▶ _WHAT YOU ARE ASKED TO DO_
Using the data that follows, return exactly the lines from the one that contains "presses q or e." through the one that contains "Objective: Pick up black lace", ends included.

####################

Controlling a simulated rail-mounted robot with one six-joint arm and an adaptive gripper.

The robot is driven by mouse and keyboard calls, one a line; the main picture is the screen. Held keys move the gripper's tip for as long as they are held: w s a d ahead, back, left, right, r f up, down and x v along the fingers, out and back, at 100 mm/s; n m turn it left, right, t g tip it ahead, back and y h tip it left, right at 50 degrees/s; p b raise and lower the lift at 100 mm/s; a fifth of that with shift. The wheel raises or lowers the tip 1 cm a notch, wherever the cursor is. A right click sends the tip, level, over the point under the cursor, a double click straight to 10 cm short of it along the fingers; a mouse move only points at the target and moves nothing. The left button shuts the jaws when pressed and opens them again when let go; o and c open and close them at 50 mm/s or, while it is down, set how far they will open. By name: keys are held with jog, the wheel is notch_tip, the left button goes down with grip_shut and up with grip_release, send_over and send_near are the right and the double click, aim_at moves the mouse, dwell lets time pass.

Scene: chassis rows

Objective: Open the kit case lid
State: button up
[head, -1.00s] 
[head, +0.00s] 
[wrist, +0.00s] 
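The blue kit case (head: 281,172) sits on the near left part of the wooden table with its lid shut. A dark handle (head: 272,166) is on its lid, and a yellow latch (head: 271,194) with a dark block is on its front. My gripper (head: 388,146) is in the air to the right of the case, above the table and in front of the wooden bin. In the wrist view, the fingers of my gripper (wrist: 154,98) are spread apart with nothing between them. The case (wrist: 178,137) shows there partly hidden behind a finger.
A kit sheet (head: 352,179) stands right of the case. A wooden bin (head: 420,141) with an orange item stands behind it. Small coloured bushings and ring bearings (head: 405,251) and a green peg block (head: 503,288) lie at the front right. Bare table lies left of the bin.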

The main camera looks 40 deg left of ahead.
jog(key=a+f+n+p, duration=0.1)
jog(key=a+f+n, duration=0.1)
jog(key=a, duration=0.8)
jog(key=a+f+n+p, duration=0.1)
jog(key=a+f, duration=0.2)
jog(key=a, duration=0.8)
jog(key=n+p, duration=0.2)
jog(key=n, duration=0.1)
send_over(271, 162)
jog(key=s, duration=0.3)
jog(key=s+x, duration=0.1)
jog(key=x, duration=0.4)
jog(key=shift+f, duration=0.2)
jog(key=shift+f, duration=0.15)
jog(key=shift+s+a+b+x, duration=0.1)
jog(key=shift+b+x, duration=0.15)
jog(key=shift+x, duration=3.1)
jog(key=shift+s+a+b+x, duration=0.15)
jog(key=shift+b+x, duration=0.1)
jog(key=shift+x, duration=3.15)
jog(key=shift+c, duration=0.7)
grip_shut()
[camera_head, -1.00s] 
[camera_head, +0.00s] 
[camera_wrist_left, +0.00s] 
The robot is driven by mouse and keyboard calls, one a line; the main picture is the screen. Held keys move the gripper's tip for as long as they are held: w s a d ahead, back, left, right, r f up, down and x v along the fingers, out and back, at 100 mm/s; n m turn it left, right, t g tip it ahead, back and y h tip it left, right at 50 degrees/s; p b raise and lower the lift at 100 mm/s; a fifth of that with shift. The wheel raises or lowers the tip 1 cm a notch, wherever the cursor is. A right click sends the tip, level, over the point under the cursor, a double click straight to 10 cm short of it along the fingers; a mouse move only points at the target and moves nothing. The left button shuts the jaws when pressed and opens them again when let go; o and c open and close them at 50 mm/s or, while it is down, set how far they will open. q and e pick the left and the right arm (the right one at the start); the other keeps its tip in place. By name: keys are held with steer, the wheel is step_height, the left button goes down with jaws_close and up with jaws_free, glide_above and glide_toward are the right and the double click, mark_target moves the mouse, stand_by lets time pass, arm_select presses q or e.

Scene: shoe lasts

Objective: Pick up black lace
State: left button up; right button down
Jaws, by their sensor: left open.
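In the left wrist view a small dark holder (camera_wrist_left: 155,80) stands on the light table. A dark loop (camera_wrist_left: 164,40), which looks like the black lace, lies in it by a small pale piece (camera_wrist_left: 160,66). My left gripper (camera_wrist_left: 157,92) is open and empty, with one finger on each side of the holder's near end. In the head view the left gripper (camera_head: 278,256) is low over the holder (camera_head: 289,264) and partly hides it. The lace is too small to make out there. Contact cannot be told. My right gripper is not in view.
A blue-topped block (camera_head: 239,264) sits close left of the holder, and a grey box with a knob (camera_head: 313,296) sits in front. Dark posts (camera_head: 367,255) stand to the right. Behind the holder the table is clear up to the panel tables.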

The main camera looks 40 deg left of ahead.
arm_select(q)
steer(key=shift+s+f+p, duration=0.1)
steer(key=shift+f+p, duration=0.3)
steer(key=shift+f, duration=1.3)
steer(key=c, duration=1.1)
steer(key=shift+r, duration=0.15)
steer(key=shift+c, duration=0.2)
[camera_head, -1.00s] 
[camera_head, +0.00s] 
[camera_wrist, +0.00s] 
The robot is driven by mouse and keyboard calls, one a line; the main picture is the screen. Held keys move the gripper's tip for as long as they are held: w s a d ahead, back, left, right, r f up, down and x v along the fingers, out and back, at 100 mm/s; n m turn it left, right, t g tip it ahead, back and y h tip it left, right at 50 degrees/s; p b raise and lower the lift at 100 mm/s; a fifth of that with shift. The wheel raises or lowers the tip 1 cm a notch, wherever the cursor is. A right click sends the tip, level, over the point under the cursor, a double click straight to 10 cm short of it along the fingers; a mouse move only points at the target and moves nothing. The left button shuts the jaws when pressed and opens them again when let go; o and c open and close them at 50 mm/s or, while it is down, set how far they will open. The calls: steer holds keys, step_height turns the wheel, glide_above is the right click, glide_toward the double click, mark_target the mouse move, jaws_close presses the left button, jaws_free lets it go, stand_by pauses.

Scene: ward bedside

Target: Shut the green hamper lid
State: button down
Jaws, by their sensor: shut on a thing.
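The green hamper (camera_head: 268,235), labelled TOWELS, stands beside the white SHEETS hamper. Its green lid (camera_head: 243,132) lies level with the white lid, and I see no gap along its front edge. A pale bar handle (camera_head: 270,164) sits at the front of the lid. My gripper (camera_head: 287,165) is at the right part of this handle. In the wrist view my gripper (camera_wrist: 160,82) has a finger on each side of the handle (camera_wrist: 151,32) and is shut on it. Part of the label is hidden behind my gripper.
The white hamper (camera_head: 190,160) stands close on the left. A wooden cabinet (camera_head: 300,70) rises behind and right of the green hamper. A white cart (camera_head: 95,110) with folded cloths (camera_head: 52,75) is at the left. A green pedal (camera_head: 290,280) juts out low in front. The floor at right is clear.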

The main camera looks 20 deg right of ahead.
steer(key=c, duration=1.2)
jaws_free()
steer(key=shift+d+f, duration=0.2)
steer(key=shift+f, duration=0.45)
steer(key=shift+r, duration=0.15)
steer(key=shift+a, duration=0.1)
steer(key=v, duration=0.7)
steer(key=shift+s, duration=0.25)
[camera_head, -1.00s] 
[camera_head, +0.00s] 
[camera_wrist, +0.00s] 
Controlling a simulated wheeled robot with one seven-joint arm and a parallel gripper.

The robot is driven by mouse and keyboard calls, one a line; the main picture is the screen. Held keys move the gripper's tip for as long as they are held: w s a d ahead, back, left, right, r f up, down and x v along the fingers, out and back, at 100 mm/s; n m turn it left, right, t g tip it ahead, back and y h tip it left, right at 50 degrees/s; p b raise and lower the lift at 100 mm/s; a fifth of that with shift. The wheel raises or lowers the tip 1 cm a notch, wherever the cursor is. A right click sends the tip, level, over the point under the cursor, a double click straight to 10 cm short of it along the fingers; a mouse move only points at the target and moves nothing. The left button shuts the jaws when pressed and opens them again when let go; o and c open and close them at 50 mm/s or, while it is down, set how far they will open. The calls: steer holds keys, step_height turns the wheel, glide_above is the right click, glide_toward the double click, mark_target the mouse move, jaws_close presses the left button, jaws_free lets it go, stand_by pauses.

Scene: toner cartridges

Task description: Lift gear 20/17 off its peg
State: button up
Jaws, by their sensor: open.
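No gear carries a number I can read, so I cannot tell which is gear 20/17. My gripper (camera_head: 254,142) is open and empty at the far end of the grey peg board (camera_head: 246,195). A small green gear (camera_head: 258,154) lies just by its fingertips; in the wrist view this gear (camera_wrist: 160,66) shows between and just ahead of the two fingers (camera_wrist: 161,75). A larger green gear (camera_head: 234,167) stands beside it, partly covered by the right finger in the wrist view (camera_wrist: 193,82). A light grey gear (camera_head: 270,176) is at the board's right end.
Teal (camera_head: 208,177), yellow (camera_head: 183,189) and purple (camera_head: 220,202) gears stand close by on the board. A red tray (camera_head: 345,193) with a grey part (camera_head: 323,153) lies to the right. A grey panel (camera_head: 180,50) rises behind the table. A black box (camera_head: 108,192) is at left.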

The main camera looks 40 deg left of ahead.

####################

▶ _THE OUTPUT_
The robot is driven by mouse and keyboard calls, one a line; the main picture is the screen. Held keys move the gripper's tip for as long as they are held: w s a d ahead, back, left, right, r f up, down and x v along the fingers, out and back, at 100 mm/s; n m turn it left, right, t g tip it ahead, back and y h tip it left, right at 50 degrees/s; p b raise and lower the lift at 100 mm/s; a fifth of that with shift. The wheel raises or lowers the tip 1 cm a notch, wherever the cursor is. A right click sends the tip, level, over the point under the cursor, a double click straight to 10 cm short of it along the fingers; a mouse move only points at the target and moves nothing. The left button shuts the jaws when pressed and opens them again when let go; o and c open and close them at 50 mm/s or, while it is down, set how far they will open. q and e pick the left and the right arm (the right one at the start); the other keeps its tip in place. By name: keys are held with steer, the wheel is step_height, the left button goes down with jaws_close and up with jaws_free, glide_above and glide_toward are the right and the double click, mark_target moves the mouse, stand_by lets time pass, arm_select presses q or e.

Scene: shoe lasts

Objective: Pick up black lace

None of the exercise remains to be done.